Maybe my biggest dream, is to be a mother.
A mother with hands full of love and a heart still whole. A healthy mother. A caring mother. A loving mother.
I want to raise a child who comes to me when they’ve lost their sock or misplaced their book, not because I know where everything is, but because I am home. I want them to carry the smell of my cooking in their memory, the kind of meals that make them miss me in foreign countries and crowded dorm rooms.
I want to feel the gentle kick of life within me. A secret nudge from the universe saying, “Something beautiful is growing here.” I want to sing them to sleep with lullabies i make up in Hausa or broken English, lullabies stitched together with love and the rhythm of women before me.
I want to write them books with wild characters and brave girls so they know that their mother’s words stretched beyond nappies and night feeds. I want to draw their favorite animals, even if my lions look like goats and teach them how to paint what they feel and play the piano off-key but with joy. But more than that, I want to teach them how to ask questions about faith. To wonder, not fearfully, but curiously, about the One who made them. I want them to know that the Qur’an is not just something to memorize, but something to live. That its verses are not just words in Arabic, but a map for becoming kind, for seeking truth and a life of meaning.
The idea that another human might carry my eyes or their father’s smile, that my nose might sit on a face I didn’t draw, but helped make, warms my heart in ways I can’t fully name. That this child will be a living poem made of two people who once loved each other deeply enough to create a third.
I want to dress them in both Ankara and denim, beads in their hair or a tiny cap on their head, and buy them silly little toys that’ll get lost under the couch but stay etched in our stories.

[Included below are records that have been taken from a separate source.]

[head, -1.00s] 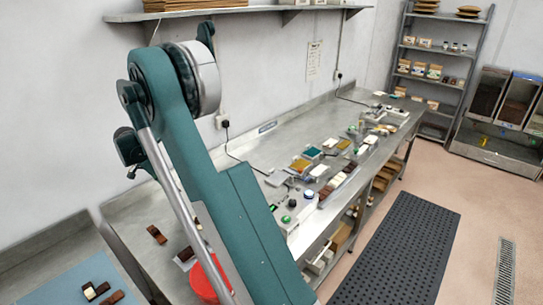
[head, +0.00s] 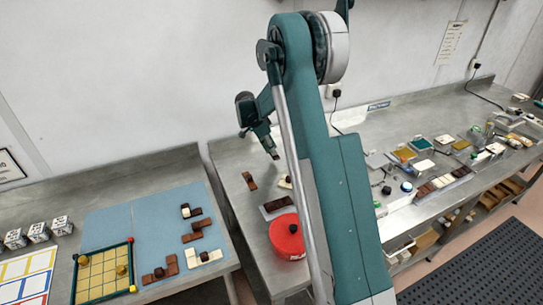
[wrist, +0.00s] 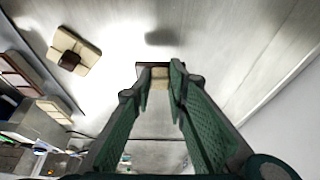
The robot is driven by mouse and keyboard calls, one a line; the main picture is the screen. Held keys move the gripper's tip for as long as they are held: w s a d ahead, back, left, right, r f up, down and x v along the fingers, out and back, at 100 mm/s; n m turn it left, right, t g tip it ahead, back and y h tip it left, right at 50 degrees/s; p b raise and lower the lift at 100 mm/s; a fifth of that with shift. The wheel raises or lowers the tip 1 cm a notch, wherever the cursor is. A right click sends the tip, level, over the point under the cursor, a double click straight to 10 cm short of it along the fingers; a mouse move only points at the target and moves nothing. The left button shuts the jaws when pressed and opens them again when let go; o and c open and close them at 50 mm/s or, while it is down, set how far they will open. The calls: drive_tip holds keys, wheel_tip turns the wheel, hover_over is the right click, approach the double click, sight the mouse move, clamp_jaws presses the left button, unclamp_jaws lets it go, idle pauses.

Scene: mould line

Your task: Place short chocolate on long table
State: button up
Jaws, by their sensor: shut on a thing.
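My gripper (head: 272,150) is shut on a small chocolate, which shows as a dark brown tip (head: 275,156) below the fingers in the head view. In the wrist view the chocolate (wrist: 161,78) sits between the fingertips (wrist: 162,70), cream with brown at its far end, partly hidden by the fingers. A shadow on the steel apart from the fingers suggests the chocolate is held above the surface.
A brown chocolate (head: 249,181), a cream and brown piece (head: 286,182), a chocolate on a tray (head: 277,204) and a red tub (head: 287,237) stand near my gripper. A blue mat (head: 150,215) with several chocolates lies on the left table. Bare steel shows at the table's left end.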

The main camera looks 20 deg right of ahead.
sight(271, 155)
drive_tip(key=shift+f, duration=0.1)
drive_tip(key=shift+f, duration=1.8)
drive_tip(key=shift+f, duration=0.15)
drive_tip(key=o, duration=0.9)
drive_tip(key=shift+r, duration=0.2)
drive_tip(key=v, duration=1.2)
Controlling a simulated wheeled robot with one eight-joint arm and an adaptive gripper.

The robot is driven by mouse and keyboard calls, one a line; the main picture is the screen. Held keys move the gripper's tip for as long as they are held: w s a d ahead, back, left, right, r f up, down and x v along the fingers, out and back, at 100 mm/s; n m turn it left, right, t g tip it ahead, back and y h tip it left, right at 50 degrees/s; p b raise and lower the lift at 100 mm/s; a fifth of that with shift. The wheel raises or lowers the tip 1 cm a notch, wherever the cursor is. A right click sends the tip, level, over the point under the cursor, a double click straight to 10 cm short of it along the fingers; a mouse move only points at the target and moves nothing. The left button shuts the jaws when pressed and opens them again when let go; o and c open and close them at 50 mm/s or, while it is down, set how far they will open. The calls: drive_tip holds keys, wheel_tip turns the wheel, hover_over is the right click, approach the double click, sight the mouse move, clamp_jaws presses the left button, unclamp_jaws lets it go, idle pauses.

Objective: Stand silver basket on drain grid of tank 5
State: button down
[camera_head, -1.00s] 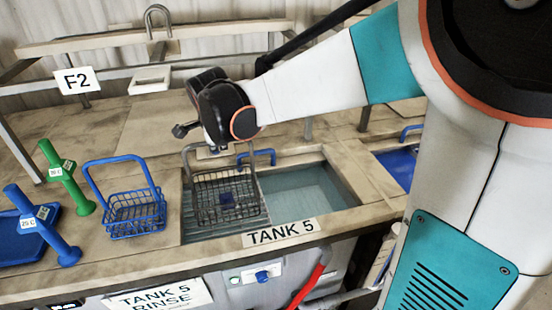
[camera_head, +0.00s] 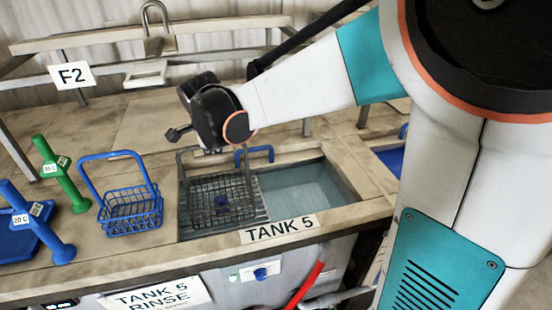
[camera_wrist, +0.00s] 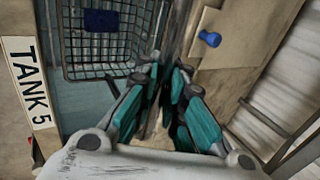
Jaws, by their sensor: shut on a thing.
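The silver basket (camera_head: 221,188) is a dark grey wire basket with a tall handle, hanging roughly upright over the left part of tank 5. A small blue item (camera_head: 222,202) sits in it. My gripper (camera_head: 210,150) is shut on the top of its handle; the grip itself is mostly hidden in the head view. The wrist view shows the fingers (camera_wrist: 167,105) close together, with the basket (camera_wrist: 105,60) beyond them. The ribbed drain grid (camera_head: 262,207) shows under and beside the basket. I cannot tell whether the basket's bottom touches it.
Tank 5's water (camera_head: 305,188) lies right of the grid, with a blue handle (camera_head: 256,151) behind. A blue wire basket (camera_head: 131,208) stands on the counter to the left. Green (camera_head: 63,178) and blue (camera_head: 42,226) posts stand farther left. The TANK 5 label (camera_head: 280,229) marks the front rim.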

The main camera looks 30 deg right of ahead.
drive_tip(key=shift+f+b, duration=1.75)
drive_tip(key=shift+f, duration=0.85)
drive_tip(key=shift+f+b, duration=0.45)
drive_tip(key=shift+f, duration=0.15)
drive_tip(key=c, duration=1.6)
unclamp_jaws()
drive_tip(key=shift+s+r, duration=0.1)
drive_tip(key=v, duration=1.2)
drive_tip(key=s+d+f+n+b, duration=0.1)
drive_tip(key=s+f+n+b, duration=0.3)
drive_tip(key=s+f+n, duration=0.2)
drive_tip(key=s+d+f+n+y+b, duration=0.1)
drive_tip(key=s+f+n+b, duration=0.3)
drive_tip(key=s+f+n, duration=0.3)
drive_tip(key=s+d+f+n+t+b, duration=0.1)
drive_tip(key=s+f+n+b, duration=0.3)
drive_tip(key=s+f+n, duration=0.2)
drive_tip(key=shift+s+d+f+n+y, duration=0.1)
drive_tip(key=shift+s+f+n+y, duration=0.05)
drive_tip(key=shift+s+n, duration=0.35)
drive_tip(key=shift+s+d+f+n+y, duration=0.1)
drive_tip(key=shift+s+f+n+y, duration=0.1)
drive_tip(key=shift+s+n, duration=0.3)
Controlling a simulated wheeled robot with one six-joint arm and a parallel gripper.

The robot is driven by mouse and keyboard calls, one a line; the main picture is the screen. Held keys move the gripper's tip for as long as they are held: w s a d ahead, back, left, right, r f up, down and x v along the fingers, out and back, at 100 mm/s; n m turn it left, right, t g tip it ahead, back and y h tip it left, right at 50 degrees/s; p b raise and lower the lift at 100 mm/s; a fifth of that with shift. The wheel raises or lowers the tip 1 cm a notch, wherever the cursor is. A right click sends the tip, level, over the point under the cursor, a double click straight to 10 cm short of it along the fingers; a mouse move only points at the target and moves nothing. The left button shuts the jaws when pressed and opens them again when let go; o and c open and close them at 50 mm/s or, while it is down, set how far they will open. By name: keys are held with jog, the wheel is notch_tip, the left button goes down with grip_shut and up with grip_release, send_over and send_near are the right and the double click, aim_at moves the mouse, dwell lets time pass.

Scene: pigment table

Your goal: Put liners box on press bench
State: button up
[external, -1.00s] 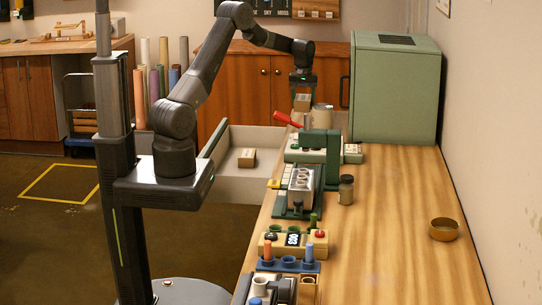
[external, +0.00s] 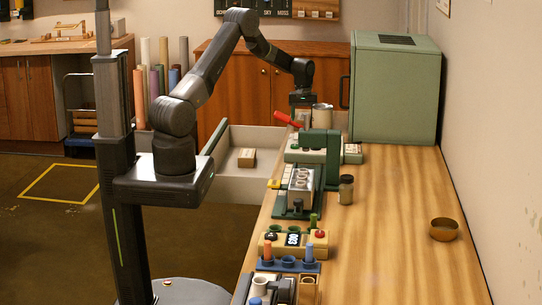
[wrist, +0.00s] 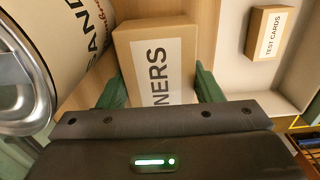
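The liners box (wrist: 158,60) is a brown carton with a white label, part of which reads "NERS". It lies between the green fingers of my gripper (wrist: 160,85) in the wrist view, with wood below. The fingers flank it closely; I cannot tell whether both press on it. In the external view my gripper (external: 302,104) is low at the far left end of the long wooden bench (external: 390,225), and the box is hidden there. No sign in view names the press bench.
A large labelled can (wrist: 75,35) stands close beside the box; it shows in the external view too (external: 322,114). A green press-like device (external: 320,150) and a red handle (external: 288,119) are nearby. A test cards box (wrist: 268,32) lies in a pale tray. The bench's right side is mostly clear.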

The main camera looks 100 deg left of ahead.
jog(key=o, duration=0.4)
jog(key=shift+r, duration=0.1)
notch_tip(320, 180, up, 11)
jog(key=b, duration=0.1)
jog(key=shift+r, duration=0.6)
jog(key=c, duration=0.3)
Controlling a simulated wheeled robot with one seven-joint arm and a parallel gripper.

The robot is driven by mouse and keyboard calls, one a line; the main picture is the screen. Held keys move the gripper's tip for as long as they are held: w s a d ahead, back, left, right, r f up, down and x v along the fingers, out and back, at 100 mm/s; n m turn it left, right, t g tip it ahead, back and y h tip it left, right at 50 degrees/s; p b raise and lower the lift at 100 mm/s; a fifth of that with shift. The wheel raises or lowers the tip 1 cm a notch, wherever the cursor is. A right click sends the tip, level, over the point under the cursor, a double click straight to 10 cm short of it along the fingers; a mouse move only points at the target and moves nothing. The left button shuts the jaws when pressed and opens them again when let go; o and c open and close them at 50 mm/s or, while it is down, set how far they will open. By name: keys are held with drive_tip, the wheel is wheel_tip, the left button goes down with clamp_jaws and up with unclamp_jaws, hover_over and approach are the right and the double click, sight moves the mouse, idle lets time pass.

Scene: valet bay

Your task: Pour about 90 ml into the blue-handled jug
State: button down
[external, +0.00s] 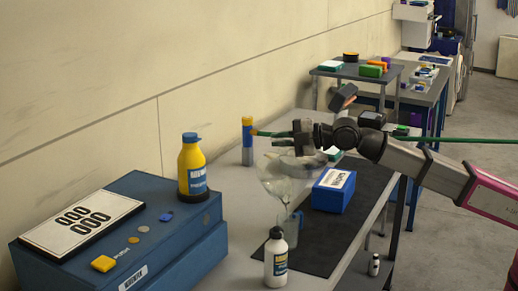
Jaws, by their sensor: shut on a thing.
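A large clear vessel (273,178), wide above and narrowing downward, hangs directly over the jug. Its lower end is close to the jug's mouth; I cannot tell whether they touch. My gripper (302,141) is at the top of the clear vessel and shut on it. Its grip is partly hidden by the dark fingers. I cannot make out any liquid or its level.
A white bottle (276,260) stands at the front. A blue box (334,192) sits on a black mat (325,240) at right. A yellow bottle (192,165) stands on a blue case (190,250) at left. A blue-yellow cylinder (247,142) stands behind. A thin green bar (470,140) crosses at arm height.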

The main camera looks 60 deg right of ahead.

I want to witness them ask life’s big questions. Why does the sun rise, Mama? Why does it set? Why does the ocean stop at the shore? And I’ll sit with them, maybe under a mango tree or on a verandah as the generator hums, and we’ll talk about Pluto, Charon, and how love can be found in the coldest, farthest corners of the galaxy.
I want to show them this world, its cracks yes but also its brilliance. That even here, even now, in a place that sometimes forgets women, forgets softness, forgets poetry, we still get to love loudly.
Because a mother’s heart, especially an African mother’s, is a quiet miracle. A place where pain is folded into strength and love is given generously, without measure. It is the universe of care, constantly open to the laughter and tears, the successes and failures of her child that expands infinitely.
It rejoices with the child as if every other victory were her own and shrouds him from suffering with strength that defies logic. These are the quiet acts of heroism that remain unsung but echo in every warm meal, every assuring hug, or an unspoken moment in prayer at night.
When the world becomes loud and unkind, I want to be their stillness. Their prayer. Their safe place.
To mother with tenderness, with courage, and with story. That just may be my biggest dream.